Writing - part xx636 Writing a Novel, Plots and Classics, Richard Adams

 1 July 2021, Writing - part xx636 Writing a Novel, Plots and Classics, Richard Adams

Announcement: Delay, my new novels can be seen on the internet, but my primary publisher has gone out of business—they couldn’t succeed in the past business and publishing environment.  I’ll keep you informed, but I need a new publisher.  More information can be found at www.ancientlight.com.  Check out my novels—I think you’ll really enjoy them.

Introduction: I wrote the novel Aksinya: Enchantment and the Daemon. This was my 21st novel and through this blog, I gave you the entire novel in installments that included commentary on the writing. In the commentary, in addition to other general information on writing, I explained, how the novel was constructed, the metaphors and symbols in it, the writing techniques and tricks I used, and the way I built the scenes. You can look back through this blog and read the entire novel beginning with http://www.pilotlion.blogspot.com/2010/10/new-novel-part-3-girl-and-demon.html.

I’m using this novel as an example of how I produce, market, and eventually (we hope) get a novel published.
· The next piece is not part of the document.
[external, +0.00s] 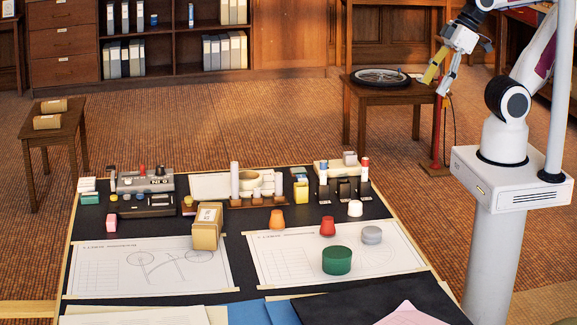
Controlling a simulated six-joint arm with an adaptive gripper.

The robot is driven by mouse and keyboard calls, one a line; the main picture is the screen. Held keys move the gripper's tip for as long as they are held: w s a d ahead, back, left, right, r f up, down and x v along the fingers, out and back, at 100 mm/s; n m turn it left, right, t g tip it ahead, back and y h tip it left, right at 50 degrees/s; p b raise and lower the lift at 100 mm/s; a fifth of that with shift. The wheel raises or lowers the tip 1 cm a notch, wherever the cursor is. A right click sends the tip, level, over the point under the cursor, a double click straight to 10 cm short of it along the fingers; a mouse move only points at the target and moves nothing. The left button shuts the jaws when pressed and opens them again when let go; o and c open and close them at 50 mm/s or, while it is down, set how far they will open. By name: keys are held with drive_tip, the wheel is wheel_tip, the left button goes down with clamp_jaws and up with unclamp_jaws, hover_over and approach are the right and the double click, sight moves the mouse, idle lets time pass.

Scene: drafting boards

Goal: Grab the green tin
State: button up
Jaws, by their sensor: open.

I’ll keep you informed along the way.

Today’s Blog: To see the steps in the publication process, visit my writing websites http://www.sisteroflight.com/.

The four plus one basic rules I employ when writing:

1. Don’t confuse your readers.

2. Entertain your readers.

3. Ground your readers in the writing.

4. Don’t show (or tell) everything.

     4a. Show what can be seen, heard, felt, smelled, and tasted on the stage of the novel.

5. Immerse yourself in the world of your writing.

These are the steps I use to write a novel including the five discrete parts of a novel:

 

1.     Design the initial scene

2.     Develop a theme statement (initial setting, protagonist, protagonist’s helper or antagonist, action statement)

a.      Research as required

b.     Develop the initial setting

c.      Develop the characters

d.     Identify the telic flaw (internal and external)

3.     Write the initial scene (identify the output: implied setting, implied characters, implied action movement)

4.     Write the next scene(s) to the climax (rising action)

5.     Write the climax scene

6.     Write the falling action scene(s)

7.     Write the dénouement scene

I finished writing my 29th novel, working title, Detective, potential title Blue Rose: Enchantment and the Detective.  The theme statement is: Lady Azure Rose Wishart, the Chancellor of the Fae, supernatural detective, and all around dangerous girl, finds love, solves cases, breaks heads, and plays golf.  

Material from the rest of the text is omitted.